Montiel Flexes His Ego


Starring: Channing Tatum, Terrence Howard

By Stella J. Kim

It seemed that Dito Montiel’s Fighting could provide the best of both worlds to audiences. Channing Tatum provides the eye candy for the ladies, while the fighting should be more than enough to entertain the men. So, if it weren’t for the completely predictable plot, the boring actors, the expected love story, the flimsy fight scenes and the lack of chemistry between all of the actors, Fighting could have been an entertaining movie. But it isn’t. It’s an hour and thirty five minutes of predictable behavior and unexciting relationships.

Set in New York City, a young counterfeiter Shawn MacArthur (Channing Tatum) struggles unsuccessfully to make money selling knock-off books and CDs. After being hassled by a small gang of kids, led by a slick two-bit hustler, Harvey Boarden (Terrence Howard), Shawn demonstrates (lightly) some of his fighting skills, and is soon recruited by Harvey to become an underground street fighter. Shawn is desperate for money, and having left his home due to an incident with his father, which is never fully explained, has no where to go or stay. Harvey becomes his mentor and coach, although he does neither mentoring nor coaching and just schedules fights for Shawn to participate in.

It seems that Terrence Howard, undoubtedly a talented and versatile actor, misguidedly chose to portray Harvey Boarden with a whiny, monotone voice wrapped in a bland and drowsy personality, instead of pulling himself to the mean, manipulative slick hustling type we all know he can very well be (i.e. Hustle and Flow). Channing Tatum fit’s the physical build as a fighter, but his personality for his character is borderline non-existent. It’s almost as if everyone in the film decided that a lumbering attitude, and slow to the point of special, could be portrayed as artistic and edgy. The three hustling youngsters who are part of Harvey’s group are probably the only characters that bring a stronger energy to the movie than any of the other actors, who all took the same route and decided to lumber through the movie by mumbling, talking slow, and perfecting deep sighs and pained looks. I’ve seen more drama at my Grandma’s house. And maybe more fighting too.

Shawn’s past is hazy, and it becomes obvious that his father is a sensitive subject. Why? I have no idea. The attempt at a climactic moment of Shawn’s character development, when he confesses his inner remorse to his love interest Zulay (Zulay Valez), falls flat and ultimately leaves the audience unsympathetic to the boy who never forgave himself for something he did to his father. Sad? Not really. Funny? Unintentionally, yes.. With such outlandish caricatures like Jack Dancing (Roger Guenveur Smith), who purses his lips more than an irritated diva, and the flimsy, undeveloped “rivalry” (All you hear is something about Shawn’s father. That’s it. You don’t really know why they hate each other; and you don’t really care either), between Shawn and old schoolmate Evan Hailey, played well by Brian J. White, Fighting is underdeveloped and uninspiring.
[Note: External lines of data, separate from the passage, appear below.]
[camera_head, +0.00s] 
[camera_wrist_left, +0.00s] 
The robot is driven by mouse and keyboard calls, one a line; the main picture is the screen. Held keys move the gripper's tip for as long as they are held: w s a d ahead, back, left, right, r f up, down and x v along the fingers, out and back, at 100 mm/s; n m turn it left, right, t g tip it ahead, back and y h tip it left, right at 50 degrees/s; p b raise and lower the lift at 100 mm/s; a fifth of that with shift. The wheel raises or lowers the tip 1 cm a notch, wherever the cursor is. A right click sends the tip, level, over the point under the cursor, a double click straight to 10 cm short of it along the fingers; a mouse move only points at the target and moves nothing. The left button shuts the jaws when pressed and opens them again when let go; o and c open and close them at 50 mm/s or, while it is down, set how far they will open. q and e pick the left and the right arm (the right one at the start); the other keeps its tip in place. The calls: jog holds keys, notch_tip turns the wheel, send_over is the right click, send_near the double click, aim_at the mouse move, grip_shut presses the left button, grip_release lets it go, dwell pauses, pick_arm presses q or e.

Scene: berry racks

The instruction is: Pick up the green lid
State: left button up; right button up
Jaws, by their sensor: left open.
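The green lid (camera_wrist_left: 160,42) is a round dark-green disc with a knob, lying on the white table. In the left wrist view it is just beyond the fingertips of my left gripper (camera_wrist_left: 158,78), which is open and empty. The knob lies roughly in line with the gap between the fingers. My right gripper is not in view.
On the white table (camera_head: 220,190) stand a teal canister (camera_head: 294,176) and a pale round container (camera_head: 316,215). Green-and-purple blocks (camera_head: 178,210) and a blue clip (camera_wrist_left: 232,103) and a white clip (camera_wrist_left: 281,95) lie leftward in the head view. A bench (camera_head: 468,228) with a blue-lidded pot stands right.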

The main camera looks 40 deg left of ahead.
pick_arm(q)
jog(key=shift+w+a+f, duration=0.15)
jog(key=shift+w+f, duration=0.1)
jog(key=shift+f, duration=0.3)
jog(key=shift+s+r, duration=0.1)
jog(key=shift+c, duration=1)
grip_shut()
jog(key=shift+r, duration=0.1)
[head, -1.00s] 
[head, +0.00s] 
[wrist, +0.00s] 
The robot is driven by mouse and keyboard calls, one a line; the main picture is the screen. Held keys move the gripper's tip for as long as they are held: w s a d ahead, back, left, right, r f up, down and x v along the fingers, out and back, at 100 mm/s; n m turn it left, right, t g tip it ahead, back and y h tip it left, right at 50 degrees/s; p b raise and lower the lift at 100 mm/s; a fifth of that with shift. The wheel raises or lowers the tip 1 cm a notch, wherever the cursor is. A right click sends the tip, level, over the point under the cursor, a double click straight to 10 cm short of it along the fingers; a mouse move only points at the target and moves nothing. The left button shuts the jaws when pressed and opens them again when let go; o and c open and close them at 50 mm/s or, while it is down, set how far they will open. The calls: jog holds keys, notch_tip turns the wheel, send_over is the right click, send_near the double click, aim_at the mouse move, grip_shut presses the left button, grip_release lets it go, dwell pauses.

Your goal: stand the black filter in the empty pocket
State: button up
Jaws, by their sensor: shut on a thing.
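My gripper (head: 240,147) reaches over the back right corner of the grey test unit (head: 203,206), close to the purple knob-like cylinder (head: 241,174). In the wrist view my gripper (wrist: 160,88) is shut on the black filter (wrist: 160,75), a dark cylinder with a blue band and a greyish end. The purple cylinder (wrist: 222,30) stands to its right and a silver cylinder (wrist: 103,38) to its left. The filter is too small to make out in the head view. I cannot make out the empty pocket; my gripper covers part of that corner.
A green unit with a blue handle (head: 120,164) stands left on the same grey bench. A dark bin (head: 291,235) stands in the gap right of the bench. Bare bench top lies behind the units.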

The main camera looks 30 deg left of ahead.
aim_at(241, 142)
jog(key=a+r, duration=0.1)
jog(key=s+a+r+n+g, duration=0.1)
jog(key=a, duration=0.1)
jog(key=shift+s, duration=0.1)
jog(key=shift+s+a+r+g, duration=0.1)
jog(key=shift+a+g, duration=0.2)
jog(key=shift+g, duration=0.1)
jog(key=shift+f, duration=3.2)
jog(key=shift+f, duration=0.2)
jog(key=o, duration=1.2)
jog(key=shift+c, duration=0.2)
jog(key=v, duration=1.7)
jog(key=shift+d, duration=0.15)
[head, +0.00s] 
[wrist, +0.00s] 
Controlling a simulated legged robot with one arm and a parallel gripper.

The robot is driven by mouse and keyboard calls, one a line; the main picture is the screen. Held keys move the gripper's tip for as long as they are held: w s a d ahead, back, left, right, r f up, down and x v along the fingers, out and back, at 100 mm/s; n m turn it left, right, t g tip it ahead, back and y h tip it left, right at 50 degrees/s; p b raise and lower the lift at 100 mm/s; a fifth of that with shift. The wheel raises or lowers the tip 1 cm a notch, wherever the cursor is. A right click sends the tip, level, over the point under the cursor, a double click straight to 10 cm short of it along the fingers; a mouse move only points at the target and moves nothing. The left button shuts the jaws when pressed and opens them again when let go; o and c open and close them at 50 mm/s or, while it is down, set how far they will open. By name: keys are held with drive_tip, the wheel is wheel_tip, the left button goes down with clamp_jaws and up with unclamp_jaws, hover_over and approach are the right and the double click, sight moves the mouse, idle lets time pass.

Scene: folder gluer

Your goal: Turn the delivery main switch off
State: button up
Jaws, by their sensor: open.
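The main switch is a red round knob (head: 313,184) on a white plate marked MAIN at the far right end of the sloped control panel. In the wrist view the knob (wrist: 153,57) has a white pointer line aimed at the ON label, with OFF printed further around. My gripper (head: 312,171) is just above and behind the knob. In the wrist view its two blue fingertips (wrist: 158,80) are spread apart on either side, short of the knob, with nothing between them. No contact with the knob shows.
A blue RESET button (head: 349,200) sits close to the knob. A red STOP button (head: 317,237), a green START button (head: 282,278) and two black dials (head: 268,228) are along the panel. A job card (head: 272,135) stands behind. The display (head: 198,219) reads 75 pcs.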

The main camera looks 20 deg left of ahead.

The forced love story between Shawn and Zulay is also lackluster. There is chemistry between the two, and they make an attractive couple. But from my personal experience, girls don’t tend to find stalkerish behavior acceptable, let alone attractive. So leave it to Hollywood to make a guy who, after meeting you once, waits for you at your work, follows you to your house, and offers to pay your rent, the main object of lust and love for any woman. The title is a bit misleading as well, and lacks creativity, much like the movie itself. I have to admit – I love watching fighting. Down and dirty street fighting is right down my alley. So thought I’d be watching some good old fashioned fist fights. Instead, I got about 3 sleeper holds, some kicks, and a blurry moment of good luck involving a water fountain. I expected better from Dito Montiel. A Guide To Recognizing Your Saints was strong and emotional, maybe because it was such a personal story. But the only element of this film I really enjoyed was the visual underground tour of New York. The establishing shots are raw, gritty, and beautiful, and Montiel uses the streets of New York to his advantage, working the city as probably the most interesting character in the story.